According to the report, which cited sources familiar with the investigation, the new portions of the probe are related to loans to Trump by subsidiaries of New York City-based real estate investment trust Ladder Capital Corp. A $100 million loan on Trump Tower is due next year while other loans are due in the coming years, the report said.
The trust has lent the former president over $280 million for his four Manhattan properties since 2012, the report noted. The properties involved in the probe include Trump Tower, 40 Wall St., Trump International Hotel and Tower, Trump Plaza, all located in Manhattan.
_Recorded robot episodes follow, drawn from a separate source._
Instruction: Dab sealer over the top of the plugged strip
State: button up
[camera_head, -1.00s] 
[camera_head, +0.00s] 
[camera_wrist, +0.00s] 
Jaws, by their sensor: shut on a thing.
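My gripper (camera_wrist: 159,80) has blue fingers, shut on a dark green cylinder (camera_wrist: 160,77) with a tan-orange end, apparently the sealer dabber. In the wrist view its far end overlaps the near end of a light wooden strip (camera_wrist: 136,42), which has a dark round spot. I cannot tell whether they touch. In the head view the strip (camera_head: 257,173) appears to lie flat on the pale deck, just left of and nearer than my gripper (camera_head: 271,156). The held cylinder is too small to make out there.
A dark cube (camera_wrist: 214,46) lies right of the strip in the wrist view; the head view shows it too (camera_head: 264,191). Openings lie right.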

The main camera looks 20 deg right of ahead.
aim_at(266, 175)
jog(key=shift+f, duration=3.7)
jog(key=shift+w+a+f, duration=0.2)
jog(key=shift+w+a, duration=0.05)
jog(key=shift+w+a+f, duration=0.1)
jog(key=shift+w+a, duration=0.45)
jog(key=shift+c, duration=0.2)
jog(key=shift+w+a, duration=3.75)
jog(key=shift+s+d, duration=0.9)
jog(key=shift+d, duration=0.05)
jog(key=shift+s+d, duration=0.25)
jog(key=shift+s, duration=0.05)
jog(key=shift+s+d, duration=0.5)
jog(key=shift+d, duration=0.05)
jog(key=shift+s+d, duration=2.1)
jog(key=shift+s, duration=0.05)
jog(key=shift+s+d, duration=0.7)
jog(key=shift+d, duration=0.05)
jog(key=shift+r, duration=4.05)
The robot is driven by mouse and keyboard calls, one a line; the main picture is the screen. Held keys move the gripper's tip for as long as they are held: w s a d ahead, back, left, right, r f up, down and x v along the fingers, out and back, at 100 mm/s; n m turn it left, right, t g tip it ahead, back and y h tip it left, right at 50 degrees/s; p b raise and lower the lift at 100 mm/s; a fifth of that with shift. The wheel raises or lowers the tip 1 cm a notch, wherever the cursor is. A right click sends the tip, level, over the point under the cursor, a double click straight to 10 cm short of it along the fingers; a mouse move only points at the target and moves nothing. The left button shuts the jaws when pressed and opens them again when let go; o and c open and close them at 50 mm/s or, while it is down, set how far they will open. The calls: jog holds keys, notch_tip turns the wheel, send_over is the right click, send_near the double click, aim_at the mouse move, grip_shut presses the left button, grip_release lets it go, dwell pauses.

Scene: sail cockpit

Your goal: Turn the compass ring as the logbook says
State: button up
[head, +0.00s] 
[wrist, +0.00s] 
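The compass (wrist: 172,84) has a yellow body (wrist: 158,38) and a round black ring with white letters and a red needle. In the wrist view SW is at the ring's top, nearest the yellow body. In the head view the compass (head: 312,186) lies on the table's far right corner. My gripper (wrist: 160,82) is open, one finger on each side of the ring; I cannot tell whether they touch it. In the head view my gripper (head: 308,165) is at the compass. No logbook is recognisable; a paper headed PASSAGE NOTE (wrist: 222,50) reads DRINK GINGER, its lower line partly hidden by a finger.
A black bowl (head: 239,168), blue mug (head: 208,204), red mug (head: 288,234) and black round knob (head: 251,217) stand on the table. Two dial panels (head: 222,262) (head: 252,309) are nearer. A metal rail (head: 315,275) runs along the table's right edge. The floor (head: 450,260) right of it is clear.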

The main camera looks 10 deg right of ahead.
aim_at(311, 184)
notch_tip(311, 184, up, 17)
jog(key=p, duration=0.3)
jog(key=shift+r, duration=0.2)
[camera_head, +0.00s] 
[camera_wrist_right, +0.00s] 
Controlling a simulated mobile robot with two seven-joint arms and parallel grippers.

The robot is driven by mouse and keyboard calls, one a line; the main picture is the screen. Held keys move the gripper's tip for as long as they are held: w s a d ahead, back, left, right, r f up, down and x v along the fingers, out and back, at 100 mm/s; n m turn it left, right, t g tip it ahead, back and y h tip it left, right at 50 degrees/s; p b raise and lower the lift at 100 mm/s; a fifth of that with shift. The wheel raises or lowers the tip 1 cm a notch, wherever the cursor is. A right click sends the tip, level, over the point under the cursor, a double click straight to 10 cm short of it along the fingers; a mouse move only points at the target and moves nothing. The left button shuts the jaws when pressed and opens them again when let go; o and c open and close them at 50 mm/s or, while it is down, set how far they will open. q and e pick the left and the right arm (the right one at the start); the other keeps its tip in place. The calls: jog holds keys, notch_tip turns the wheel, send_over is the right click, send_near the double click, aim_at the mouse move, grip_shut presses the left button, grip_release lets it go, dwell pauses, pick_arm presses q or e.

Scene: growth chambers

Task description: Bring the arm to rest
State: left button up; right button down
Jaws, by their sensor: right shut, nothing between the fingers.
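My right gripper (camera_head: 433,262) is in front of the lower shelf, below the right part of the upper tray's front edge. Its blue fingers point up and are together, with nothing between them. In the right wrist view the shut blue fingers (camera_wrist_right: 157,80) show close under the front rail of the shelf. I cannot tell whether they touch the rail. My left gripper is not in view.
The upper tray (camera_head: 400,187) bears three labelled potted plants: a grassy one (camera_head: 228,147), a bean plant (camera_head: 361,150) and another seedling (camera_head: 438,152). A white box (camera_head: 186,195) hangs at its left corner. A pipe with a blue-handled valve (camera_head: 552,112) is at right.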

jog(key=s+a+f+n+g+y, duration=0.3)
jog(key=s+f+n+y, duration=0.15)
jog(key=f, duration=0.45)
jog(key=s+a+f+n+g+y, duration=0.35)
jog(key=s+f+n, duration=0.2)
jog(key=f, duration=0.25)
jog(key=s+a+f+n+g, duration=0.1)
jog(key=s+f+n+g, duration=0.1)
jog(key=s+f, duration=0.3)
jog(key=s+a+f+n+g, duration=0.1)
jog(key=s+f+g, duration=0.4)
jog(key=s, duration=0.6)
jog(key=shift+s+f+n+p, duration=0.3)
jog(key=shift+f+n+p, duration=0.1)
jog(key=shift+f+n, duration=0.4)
New York prosecutors are also investigating the Trump Organization’s Seven Springs property in Westchester County, according to the report.
It’s unclear exactly what the probe relates to, but experts told the Wall Street Journal that it may concern possible discrepancies with loan documents and financial information submitted on other documents, like his tax returns, according to the report.
The Manhattan DA’s office Saturday declined an Insider request to confirm the WSJ’s reporting.
As Insider previously reported, New York Attorney General Letitia James and Manhattan District Attorney Cyrus Vance Jr. are leading investigations into Trump’s personal finances and the finances of the Trump Organization.
Last year, Vance, a Democrat who this year faces a battle for reelection, won a Supreme Court ruling that confirmed he was able to obtain Trump’s tax returns and other financial documents, but Trump appealed the ruling again on different grounds. The Supreme Court has not said whether it plans to hear the former president’s second appeal.
Trump has called Vance’s investigation a “witch hunt,” while his lawyers called it a “fishing expedition,” as the Wall Street Journal noted Saturday. The Trump Organization did not immediately return Insider’s request for comment.
Trump and his eponymous organization are under new scrutiny now that he is out of office. A Chicago judge earlier in February ruled that his Chicago hotel violated an environmental protection law for several years by improperly using water from the Chicago River to cool the building without the proper permit.